Right. That’s why I never got “religion as the base of morality.” I don’t go stealing things that aren’t mine or killing other people or whatever because I’m afraid there’s some afterlife with a deity where I’ll be punished for it. I don’t do so because those aren’t the right things to do, period.
A principle of UUism is “the inherent worth and dignity of every human being.” Doesn’t say anything re “good” or “bad.” I think that whether one comes down on the good, innately constructive side of life or on the bad, destructive side is a matter of ongoing personal choice, amongst other things. It’s complicated.
I wrote a long thoughtful answer to this and just before I sent it I realized I’d offered a mish mash of well-known philosophical and psychological theories. So I deleted that crap.
People are inherintly selfish. I believe in original sin and believe we overcome our selfish desires to live in a civilized society. We wouldn’t need laws if people were basically good.
This is really an old philosophical argument. I also believe in the fallen nature of humanity.
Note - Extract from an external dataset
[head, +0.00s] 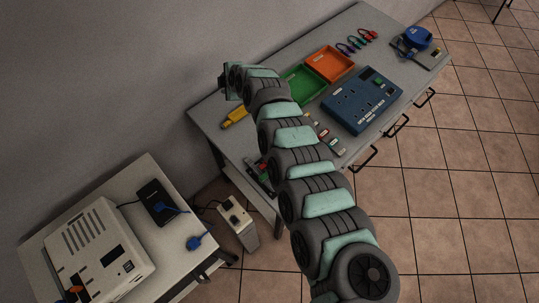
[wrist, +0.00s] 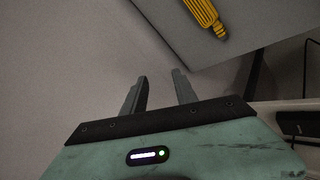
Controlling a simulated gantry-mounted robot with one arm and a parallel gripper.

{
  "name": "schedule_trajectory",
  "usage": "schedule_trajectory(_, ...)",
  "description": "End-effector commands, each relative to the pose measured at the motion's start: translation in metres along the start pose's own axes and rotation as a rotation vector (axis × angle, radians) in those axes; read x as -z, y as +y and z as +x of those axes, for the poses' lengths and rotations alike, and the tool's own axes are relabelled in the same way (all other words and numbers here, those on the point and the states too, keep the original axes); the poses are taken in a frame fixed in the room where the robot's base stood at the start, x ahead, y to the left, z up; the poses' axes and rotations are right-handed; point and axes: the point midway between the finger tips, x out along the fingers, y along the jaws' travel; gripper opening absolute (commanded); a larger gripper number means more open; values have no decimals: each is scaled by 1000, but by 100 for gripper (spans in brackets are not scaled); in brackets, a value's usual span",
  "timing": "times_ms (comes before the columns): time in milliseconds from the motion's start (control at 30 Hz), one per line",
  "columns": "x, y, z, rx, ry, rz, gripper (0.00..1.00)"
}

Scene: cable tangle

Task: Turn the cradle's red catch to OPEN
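I cannot make out a red catch or its OPEN mark for certain. A blue device on a grey plate (head: 417,40) sits at the far right end of the long table; whether it is the cradle I cannot tell. A small dark fixture with red and green parts (head: 262,175) is partly hidden behind my arm at the table's near left end. My gripper, at the arm's far end by the wall in the head view, shows in the wrist view (wrist: 160,80) with its fingers apart and nothing between them. It is away from both.
The long table (head: 215,103) holds a yellow tool (head: 236,116), green tray (head: 301,84), orange tray (head: 331,65) and blue box (head: 361,98). The yellow tool also shows in the wrist view (wrist: 200,13). A white machine (head: 95,255) stands on the lower left table. Drawer handles protrude.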

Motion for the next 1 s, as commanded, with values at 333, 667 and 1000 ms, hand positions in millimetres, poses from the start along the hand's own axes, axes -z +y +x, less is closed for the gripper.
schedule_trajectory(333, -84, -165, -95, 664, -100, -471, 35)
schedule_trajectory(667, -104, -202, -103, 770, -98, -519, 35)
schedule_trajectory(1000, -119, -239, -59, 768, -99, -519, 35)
That’s not to say that I don’t think people are capable of heroic self-sacrifice and great good. But they don’t come naturally.
On a non-religious note, Freud argued that repression (laws, internalized behavior mores) is the price of civilization.
@MotherOfDragons, your second paragraph is exactly what I meant. I was not suggesting the the choice between being on the positive or the negative side was ethically neutral: only that it is a CHOICE that we can and must make over and over again.